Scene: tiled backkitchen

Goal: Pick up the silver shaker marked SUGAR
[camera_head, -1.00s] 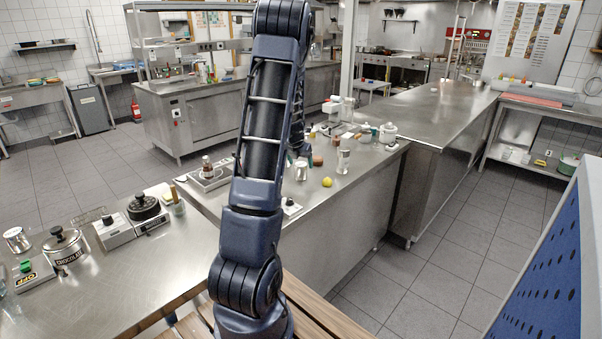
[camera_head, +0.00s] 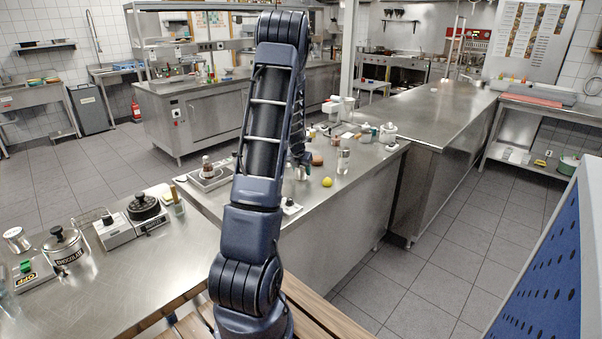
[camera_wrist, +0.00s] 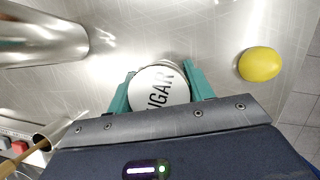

##########

» **AIM**:
Could you repeat all of the material exactly? Pictures should not be copied.

» **RESULT FOR THIS TASK**:
Scene: tiled backkitchen

Goal: Pick up the silver shaker marked SUGAR
[camera_head, -1.00s] 
[camera_head, +0.00s] 
[camera_wrist, +0.00s] 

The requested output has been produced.